The LPG market must be disciplined
As temperatures continue to plummet, households relying on liquefied petroleum gas (LPG) are feeling a different kind of bite: a financial one. As per the price set by Bangladesh Energy Regulatory Commission (BERC), a standard 12kg LPG cylinder should cost Tk 1,306, but in the alleyways of Dhaka and Chattogram, cylinders are reportedly changing hands for as much as Tk 2,200—a markup of 68 percent. The gap between the official rate and the street price illustrates regulatory impotence in the face of a de facto market cartel.
On the surface, the economics suggest prices should be falling. According to data from the National Board of Revenue, Bangladesh imported 14.64 lakh tonnes of LPG in 2025, a slight increase from the previous year, while the total cost to importers fell 2.7 percent year-on-year to about Tk 11,780 crore. Global energy prices have softened, and supply is robust. In a functioning market, this should depress prices. In Bangladesh, however, it has done the opposite.
The market is dominated by a clutch of powerful private conglomerates that control the import terminals and bottling plants. Dealers allege that these companies have formed a nexus, wholesaling cylinders at rates that exceed even the government's maximum retail price. This newspaper's report also points to price gouging. Tax documents from early January reveal that top importers were selling cylinders to distributors for as much as Tk 1,329. When the wholesale price is higher than the mandated retail price, compliance down the line becomes a mathematical impossibility.
Mohammed Amirul Haque, president of the LPG Operators Association of Bangladesh (LOAB), has admitted: "I cannot say all of us are honest." That's a rare admission in an industry notorious for its opacity. That said, the association insists the real culprits are structural: a lack of government permission to expand distribution units and tax policies that front-load costs. They have proposed shifting the VAT burden from the production stage to the import stage, arguing this would streamline costs. The government's response to the crisis, however, has been mostly performative so far. It has resorted to sporadic "drives" or raids on small retailers who, however, argue that they are being punished for the sins of the importers. To make matters worse, the LP Gas Traders Cooperative Society launched an indefinite strike on Thursday. Squeezed by the price mismatch, the traders demanded a restructuring of margins, seeking to raise distribution charges from Tk 50 to Tk 80 and retailer fees from Tk 45 to Tk 75. Their argument was blunt: if BERC cannot enforce the wholesale cap, it must raise the retail ceiling.

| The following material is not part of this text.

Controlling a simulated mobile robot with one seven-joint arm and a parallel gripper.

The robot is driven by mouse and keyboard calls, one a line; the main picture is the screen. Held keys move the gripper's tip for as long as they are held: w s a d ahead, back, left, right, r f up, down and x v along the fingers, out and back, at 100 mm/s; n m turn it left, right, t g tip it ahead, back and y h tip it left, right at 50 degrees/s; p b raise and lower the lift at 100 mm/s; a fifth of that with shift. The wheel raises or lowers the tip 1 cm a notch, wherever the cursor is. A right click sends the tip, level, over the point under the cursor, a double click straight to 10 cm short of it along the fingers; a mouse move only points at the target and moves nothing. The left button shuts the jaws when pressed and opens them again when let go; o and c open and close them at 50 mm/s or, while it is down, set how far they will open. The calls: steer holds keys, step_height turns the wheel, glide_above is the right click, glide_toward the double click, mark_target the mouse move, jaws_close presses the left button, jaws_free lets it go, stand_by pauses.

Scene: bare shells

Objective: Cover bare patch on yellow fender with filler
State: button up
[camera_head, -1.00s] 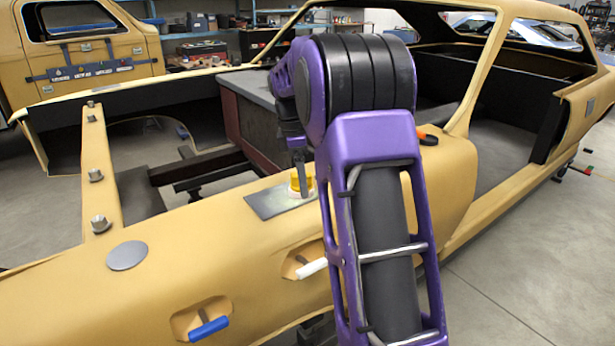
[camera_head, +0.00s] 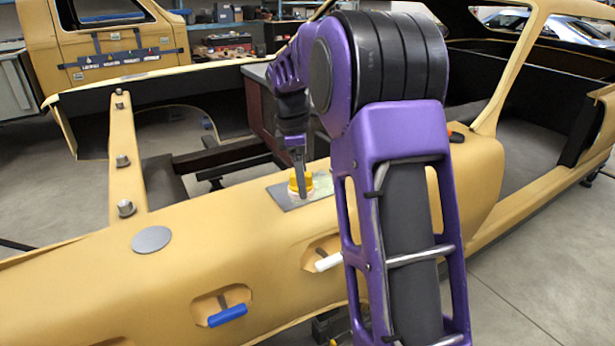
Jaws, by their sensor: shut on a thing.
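The yellow fender (camera_head: 240,235) runs across the foreground. A grey rectangular bare patch (camera_head: 277,194) lies on its top. My gripper (camera_head: 299,168) points down over this patch and is shut on a small yellow tool (camera_head: 308,181). The tool's lower end looks to be at the patch surface; exact contact is hard to tell. A pale greenish-white smear (camera_head: 322,184), which looks like filler, covers part of the patch right of the tool. The patch's left part is still plain grey. My purple arm hides the fender to the right.
A grey round disc (camera_head: 151,240) lies flat on the fender at left. A blue handle (camera_head: 227,315) and a white handle (camera_head: 328,262) sit in recesses on its side. Bolts (camera_head: 126,208) stand on the crossbar. A black and orange item (camera_head: 456,134) lies behind my arm.

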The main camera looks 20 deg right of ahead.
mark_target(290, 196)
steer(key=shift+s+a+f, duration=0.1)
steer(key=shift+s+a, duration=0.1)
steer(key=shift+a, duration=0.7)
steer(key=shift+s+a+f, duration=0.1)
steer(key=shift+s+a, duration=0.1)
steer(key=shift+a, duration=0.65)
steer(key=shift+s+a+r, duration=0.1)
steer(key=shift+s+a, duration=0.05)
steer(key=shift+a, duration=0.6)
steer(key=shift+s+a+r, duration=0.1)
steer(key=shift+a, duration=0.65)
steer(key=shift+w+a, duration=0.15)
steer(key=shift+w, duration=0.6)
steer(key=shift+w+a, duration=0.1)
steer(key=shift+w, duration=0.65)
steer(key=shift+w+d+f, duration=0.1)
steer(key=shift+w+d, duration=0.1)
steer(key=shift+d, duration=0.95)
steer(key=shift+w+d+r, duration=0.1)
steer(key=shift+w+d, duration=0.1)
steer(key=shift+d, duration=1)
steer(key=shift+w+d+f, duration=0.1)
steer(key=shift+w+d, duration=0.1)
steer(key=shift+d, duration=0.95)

The standoff proved short-lived, however, as following a meeting with the regulator, the traders called off the strike, averting a crisis that had threatened to leave thousands of families without fuel. But all this illustrates a broader failure of governance. BERC operates on the assumption that it can dictate prices by administrative fiat in a market controlled by politically connected oligopolies. Until the regulator can enforce discipline at the import terminal—rather than just raiding the corner shop—the "official price" will remain a piece of fiction.